Southbound lanes on the Golden State were opened Tuesday, three weeks earlier than expected. Two lanes on the northbound Gavin Canyon overpass were opened before dawn Wednesday after work crews finished clearing away a detour on the neighboring Old Road. The remaining lanes were opened by 4 p.m.

Although the freeway was available for a seamless commute on Wednesday, about 5,500 people still chose the white-and-periwinkle Metrolink trains for their journeys to and from Downtown Los Angeles, a number that was about average during the past two months, officials said. Deputy Executive Director David Solow said the rail service does not expect a sharp drop in train patronage from the renaissance of the I-5, which lies “substantially west of the Santa Clarita train station.

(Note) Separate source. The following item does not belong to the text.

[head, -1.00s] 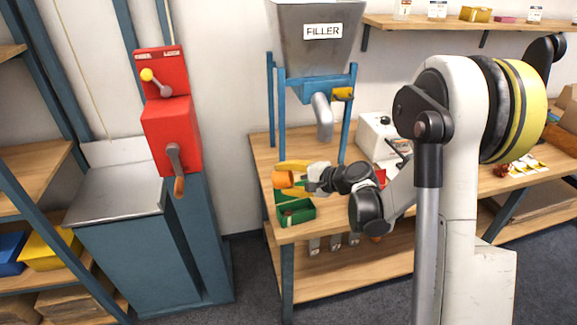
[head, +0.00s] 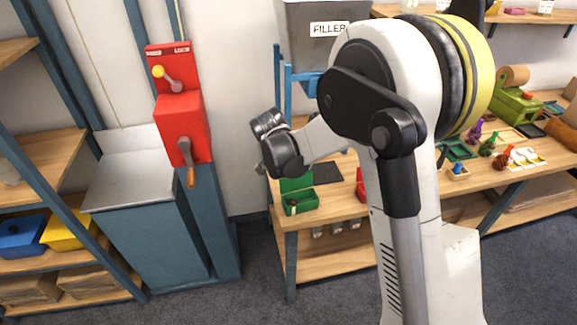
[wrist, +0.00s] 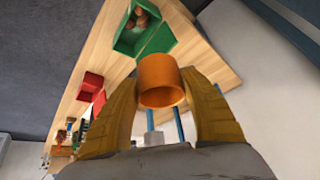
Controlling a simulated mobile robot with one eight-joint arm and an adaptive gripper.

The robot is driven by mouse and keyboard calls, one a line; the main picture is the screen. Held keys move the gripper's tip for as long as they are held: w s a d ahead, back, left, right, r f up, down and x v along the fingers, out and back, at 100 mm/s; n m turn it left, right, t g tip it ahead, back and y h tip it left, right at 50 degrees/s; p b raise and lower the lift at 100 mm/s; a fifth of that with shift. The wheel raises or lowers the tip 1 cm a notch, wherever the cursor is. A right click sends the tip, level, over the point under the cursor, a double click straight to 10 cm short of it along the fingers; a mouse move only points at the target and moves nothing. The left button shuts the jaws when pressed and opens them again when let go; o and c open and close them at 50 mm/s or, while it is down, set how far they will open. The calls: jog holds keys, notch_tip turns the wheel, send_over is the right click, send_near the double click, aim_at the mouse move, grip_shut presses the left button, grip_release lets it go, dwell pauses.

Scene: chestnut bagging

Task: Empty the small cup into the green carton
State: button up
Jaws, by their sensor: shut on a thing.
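The orange cup (wrist: 160,82) is between the two yellow fingers of my gripper (wrist: 160,78) in the wrist view. The fingers are shut on its sides, and its contents cannot be seen. The green carton (head: 308,204) stands open on the front left corner of the wooden bench. In the head view my wrist hides the fingers and the cup.
A grey FILLER hopper (head: 318,50) stands over the bench on blue posts. A red box (wrist: 91,86) lies on the bench near the green carton. A red crank machine (head: 182,125) is on the left. Floor shows between machine and bench.

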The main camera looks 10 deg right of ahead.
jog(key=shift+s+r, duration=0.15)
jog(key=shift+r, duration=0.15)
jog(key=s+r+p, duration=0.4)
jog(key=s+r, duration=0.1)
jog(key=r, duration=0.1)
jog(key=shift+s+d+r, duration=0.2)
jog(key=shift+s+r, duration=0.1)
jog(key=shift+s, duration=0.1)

It’s not the right market.”

But officials acknowledged that the real test will come in a few weeks when monthly passes expire and again at the end of July, when Caltrans expects to reopen the crucial interchange between the Golden State and Antelope Valley freeways.

“That’s the one that’s a direct link” to Downtown for the vast majority of Metrolink riders from the north, Metrolink spokesman Peter Hidalgo said.

Indeed, Merci Shaw, whose husband currently shuttles between Lancaster and Downtown Los Angeles by train, said that when the Antelope Valley Freeway opens, “We’ll be praising God. . . . For our family, the 5 means nothing.”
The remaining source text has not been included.